| WHAT TO WORK ON |
Give every line of the material again, exactly as written.

(Some records)
* * * * * * * * *
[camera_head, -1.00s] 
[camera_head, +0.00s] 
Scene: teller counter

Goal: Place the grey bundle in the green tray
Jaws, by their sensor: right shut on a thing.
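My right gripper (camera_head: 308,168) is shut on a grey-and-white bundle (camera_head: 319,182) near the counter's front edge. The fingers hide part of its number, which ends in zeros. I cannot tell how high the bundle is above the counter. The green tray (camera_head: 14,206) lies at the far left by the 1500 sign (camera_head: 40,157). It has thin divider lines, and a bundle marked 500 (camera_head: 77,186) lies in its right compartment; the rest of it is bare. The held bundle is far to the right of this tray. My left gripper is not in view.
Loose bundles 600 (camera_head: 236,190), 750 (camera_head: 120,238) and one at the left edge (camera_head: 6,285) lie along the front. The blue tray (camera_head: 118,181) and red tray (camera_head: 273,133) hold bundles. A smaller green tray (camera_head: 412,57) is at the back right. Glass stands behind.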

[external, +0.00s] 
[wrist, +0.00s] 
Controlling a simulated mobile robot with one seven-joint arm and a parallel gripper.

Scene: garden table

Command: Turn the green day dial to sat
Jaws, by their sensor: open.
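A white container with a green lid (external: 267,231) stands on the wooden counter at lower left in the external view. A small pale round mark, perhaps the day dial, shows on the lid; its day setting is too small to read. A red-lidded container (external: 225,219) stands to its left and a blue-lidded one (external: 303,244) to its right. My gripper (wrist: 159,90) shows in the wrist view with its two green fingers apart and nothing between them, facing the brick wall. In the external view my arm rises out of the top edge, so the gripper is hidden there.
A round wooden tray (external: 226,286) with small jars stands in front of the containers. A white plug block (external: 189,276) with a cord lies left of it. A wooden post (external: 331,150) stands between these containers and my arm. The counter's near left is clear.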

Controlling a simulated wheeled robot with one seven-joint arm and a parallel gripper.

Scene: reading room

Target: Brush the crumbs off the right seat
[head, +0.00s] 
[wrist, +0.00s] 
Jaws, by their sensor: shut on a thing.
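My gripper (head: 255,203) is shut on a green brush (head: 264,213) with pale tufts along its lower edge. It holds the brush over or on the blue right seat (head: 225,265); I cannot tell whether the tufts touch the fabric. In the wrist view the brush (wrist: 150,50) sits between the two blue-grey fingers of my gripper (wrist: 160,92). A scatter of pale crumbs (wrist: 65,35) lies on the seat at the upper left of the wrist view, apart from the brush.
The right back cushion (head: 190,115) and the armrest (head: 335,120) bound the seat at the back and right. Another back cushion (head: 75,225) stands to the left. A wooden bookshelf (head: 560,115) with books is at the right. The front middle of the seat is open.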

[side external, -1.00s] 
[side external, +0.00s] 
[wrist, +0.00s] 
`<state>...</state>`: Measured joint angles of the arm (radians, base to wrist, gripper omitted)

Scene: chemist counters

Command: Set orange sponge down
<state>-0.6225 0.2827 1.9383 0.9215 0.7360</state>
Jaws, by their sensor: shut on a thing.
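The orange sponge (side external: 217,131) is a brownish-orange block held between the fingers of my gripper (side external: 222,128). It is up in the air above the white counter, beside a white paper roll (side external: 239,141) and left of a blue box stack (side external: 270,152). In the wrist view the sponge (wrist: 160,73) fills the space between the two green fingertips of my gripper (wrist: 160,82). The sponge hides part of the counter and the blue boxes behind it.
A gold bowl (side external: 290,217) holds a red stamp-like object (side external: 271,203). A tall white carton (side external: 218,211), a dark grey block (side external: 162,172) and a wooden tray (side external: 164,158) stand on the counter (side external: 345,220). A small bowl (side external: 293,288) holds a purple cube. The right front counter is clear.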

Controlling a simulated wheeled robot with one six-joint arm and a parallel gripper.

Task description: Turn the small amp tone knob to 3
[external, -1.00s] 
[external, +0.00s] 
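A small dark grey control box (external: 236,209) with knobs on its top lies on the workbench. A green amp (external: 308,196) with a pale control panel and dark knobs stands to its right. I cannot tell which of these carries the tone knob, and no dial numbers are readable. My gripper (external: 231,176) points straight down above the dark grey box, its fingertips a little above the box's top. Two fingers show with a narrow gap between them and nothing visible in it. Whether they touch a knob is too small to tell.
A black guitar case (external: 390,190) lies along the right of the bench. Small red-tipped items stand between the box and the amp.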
* * * * * * * * *
| EXERCISE SOLUTION |
[camera_head, -1.00s] 
[camera_head, +0.00s] 
Scene: teller counter

Goal: Place the grey bundle in the green tray
Jaws, by their sensor: right shut on a thing.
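My right gripper (camera_head: 308,168) is shut on a grey-and-white bundle (camera_head: 319,182) near the counter's front edge. The fingers hide part of its number, which ends in zeros. I cannot tell how high the bundle is above the counter. The green tray (camera_head: 14,206) lies at the far left by the 1500 sign (camera_head: 40,157). It has thin divider lines, and a bundle marked 500 (camera_head: 77,186) lies in its right compartment; the rest of it is bare. The held bundle is far to the right of this tray. My left gripper is not in view.
Loose bundles 600 (camera_head: 236,190), 750 (camera_head: 120,238) and one at the left edge (camera_head: 6,285) lie along the front. The blue tray (camera_head: 118,181) and red tray (camera_head: 273,133) hold bundles. A smaller green tray (camera_head: 412,57) is at the back right. Glass stands behind.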

[external, +0.00s] 
[wrist, +0.00s] 
Controlling a simulated mobile robot with one seven-joint arm and a parallel gripper.

Scene: garden table

Command: Turn the green day dial to sat
Jaws, by their sensor: open.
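A white container with a green lid (external: 267,231) stands on the wooden counter at lower left in the external view. A small pale round mark, perhaps the day dial, shows on the lid; its day setting is too small to read. A red-lidded container (external: 225,219) stands to its left and a blue-lidded one (external: 303,244) to its right. My gripper (wrist: 159,90) shows in the wrist view with its two green fingers apart and nothing between them, facing the brick wall. In the external view my arm rises out of the top edge, so the gripper is hidden there.
A round wooden tray (external: 226,286) with small jars stands in front of the containers. A white plug block (external: 189,276) with a cord lies left of it. A wooden post (external: 331,150) stands between these containers and my arm. The counter's near left is clear.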

Controlling a simulated wheeled robot with one seven-joint arm and a parallel gripper.

Scene: reading room

Target: Brush the crumbs off the right seat
[head, +0.00s] 
[wrist, +0.00s] 
Jaws, by their sensor: shut on a thing.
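My gripper (head: 255,203) is shut on a green brush (head: 264,213) with pale tufts along its lower edge. It holds the brush over or on the blue right seat (head: 225,265); I cannot tell whether the tufts touch the fabric. In the wrist view the brush (wrist: 150,50) sits between the two blue-grey fingers of my gripper (wrist: 160,92). A scatter of pale crumbs (wrist: 65,35) lies on the seat at the upper left of the wrist view, apart from the brush.
The right back cushion (head: 190,115) and the armrest (head: 335,120) bound the seat at the back and right. Another back cushion (head: 75,225) stands to the left. A wooden bookshelf (head: 560,115) with books is at the right. The front middle of the seat is open.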

[side external, -1.00s] 
[side external, +0.00s] 
[wrist, +0.00s] 
`<state>...</state>`: Measured joint angles of the arm (radians, base to wrist, gripper omitted)

Scene: chemist counters

Command: Set orange sponge down
<state>-0.6225 0.2827 1.9383 0.9215 0.7360</state>
Jaws, by their sensor: shut on a thing.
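The orange sponge (side external: 217,131) is a brownish-orange block held between the fingers of my gripper (side external: 222,128). It is up in the air above the white counter, beside a white paper roll (side external: 239,141) and left of a blue box stack (side external: 270,152). In the wrist view the sponge (wrist: 160,73) fills the space between the two green fingertips of my gripper (wrist: 160,82). The sponge hides part of the counter and the blue boxes behind it.
A gold bowl (side external: 290,217) holds a red stamp-like object (side external: 271,203). A tall white carton (side external: 218,211), a dark grey block (side external: 162,172) and a wooden tray (side external: 164,158) stand on the counter (side external: 345,220). A small bowl (side external: 293,288) holds a purple cube. The right front counter is clear.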

Controlling a simulated wheeled robot with one six-joint arm and a parallel gripper.

Task description: Turn the small amp tone knob to 3
[external, -1.00s] 
[external, +0.00s] 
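A small dark grey control box (external: 236,209) with knobs on its top lies on the workbench. A green amp (external: 308,196) with a pale control panel and dark knobs stands to its right. I cannot tell which of these carries the tone knob, and no dial numbers are readable. My gripper (external: 231,176) points straight down above the dark grey box, its fingertips a little above the box's top. Two fingers show with a narrow gap between them and nothing visible in it. Whether they touch a knob is too small to tell.
A black guitar case (external: 390,190) lies along the right of the bench. Small red-tipped items stand between the box and the amp.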

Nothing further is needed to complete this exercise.